Description of the task:
Check each line of the material below for "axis", then copy the ones that contain it.

Collected material:

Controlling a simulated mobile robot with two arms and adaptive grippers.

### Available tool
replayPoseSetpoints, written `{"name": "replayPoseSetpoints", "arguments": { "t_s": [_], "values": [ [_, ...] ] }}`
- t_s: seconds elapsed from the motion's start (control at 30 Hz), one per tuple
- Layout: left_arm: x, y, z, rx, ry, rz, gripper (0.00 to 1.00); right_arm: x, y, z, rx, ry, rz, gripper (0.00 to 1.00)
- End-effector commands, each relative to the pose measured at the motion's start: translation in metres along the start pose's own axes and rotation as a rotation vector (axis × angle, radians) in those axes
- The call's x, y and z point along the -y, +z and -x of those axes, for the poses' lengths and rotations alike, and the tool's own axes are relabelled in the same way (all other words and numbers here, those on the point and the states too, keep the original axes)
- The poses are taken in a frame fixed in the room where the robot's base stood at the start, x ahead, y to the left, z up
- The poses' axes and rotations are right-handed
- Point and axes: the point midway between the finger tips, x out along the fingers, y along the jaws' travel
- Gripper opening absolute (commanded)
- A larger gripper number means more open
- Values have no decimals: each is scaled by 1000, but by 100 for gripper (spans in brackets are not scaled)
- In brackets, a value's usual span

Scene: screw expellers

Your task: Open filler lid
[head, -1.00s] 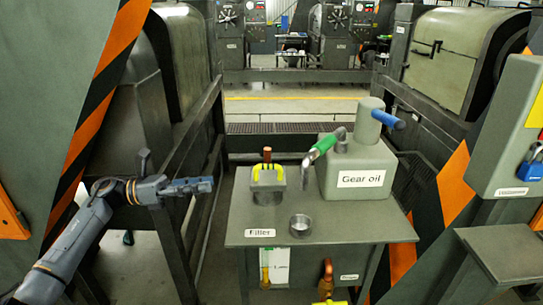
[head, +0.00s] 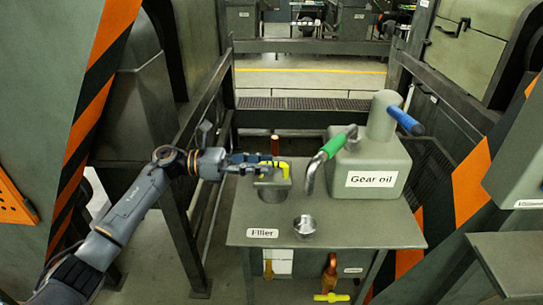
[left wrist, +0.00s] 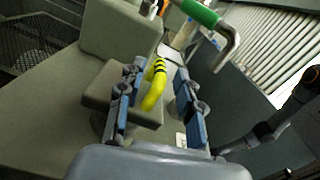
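The filler lid (head: 268,181) is a grey cap with a yellow handle (head: 283,167), on the filler at the left of the grey table. The lid looks closed. My left gripper (head: 262,164) reaches in from the left at the height of the handle. In the left wrist view the black-striped yellow handle (left wrist: 153,92) lies between my two blue-grey fingers (left wrist: 160,78), which are apart, with gaps beside it. The lid's grey plate (left wrist: 112,92) shows below it.
The Gear oil can (head: 368,165), with its blue handle and green-gripped spout (head: 331,150), stands right of the filler. A dark rail frame runs behind my left arm.

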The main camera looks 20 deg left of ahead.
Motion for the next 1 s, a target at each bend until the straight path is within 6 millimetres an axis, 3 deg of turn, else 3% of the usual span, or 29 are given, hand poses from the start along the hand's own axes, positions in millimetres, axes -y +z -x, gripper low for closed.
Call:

Written response:
- End-effector commands, each relative to the pose measured at the motion's start: translation in metres along the start pose's own axes and rotation as a rotation vector (axis × angle, radians) in those axes
Motion for the next 1 s, a target at each bend until the straight path is within 6 millimetres an axis, 3 deg of turn, else 3% of the usual span, or 29 are given, hand poses from the start along the hand's own axes, positions in millimetres, axes -y +z -x, gripper low for closed.

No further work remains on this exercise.